--- START OF Given information ---
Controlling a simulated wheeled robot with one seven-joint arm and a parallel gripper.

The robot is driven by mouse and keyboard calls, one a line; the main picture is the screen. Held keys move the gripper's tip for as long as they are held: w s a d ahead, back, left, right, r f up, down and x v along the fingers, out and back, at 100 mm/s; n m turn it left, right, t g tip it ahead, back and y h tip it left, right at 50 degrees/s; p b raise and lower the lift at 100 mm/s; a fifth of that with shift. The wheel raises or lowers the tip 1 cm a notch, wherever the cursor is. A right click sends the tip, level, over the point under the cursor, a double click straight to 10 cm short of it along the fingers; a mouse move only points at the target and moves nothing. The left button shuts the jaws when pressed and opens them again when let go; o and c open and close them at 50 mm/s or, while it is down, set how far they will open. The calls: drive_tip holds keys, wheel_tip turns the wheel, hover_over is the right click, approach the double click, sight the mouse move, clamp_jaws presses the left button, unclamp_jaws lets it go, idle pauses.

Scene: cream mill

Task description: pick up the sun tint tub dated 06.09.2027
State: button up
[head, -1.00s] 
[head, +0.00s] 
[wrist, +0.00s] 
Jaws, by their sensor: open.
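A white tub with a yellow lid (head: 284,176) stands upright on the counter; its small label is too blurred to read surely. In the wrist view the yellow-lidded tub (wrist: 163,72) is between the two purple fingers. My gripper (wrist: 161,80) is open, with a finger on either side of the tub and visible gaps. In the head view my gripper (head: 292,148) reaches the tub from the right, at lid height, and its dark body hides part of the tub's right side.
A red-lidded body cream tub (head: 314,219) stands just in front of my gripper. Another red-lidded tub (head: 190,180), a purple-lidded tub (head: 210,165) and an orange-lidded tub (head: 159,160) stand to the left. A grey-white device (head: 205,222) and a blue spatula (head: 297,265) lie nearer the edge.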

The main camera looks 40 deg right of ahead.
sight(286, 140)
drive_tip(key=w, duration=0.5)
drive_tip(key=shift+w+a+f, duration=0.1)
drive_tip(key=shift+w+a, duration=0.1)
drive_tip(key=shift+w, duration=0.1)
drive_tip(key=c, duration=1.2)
--- END OF Given information ---
Give again, word for word, only the lines running from the line with "The robot is" through the line with "[wrist, +0.00s]"; include both of those lines.

The robot is driven by mouse and keyboard calls, one a line; the main picture is the screen. Held keys move the gripper's tip for as long as they are held: w s a d ahead, back, left, right, r f up, down and x v along the fingers, out and back, at 100 mm/s; n m turn it left, right, t g tip it ahead, back and y h tip it left, right at 50 degrees/s; p b raise and lower the lift at 100 mm/s; a fifth of that with shift. The wheel raises or lowers the tip 1 cm a notch, wherever the cursor is. A right click sends the tip, level, over the point under the cursor, a double click straight to 10 cm short of it along the fingers; a mouse move only points at the target and moves nothing. The left button shuts the jaws when pressed and opens them again when let go; o and c open and close them at 50 mm/s or, while it is down, set how far they will open. The calls: drive_tip holds keys, wheel_tip turns the wheel, hover_over is the right click, approach the double click, sight the mouse move, clamp_jaws presses the left button, unclamp_jaws lets it go, idle pauses.

Scene: cream mill

Task description: pick up the sun tint tub dated 06.09.2027
State: button up
[head, -1.00s] 
[head, +0.00s] 
[wrist, +0.00s] 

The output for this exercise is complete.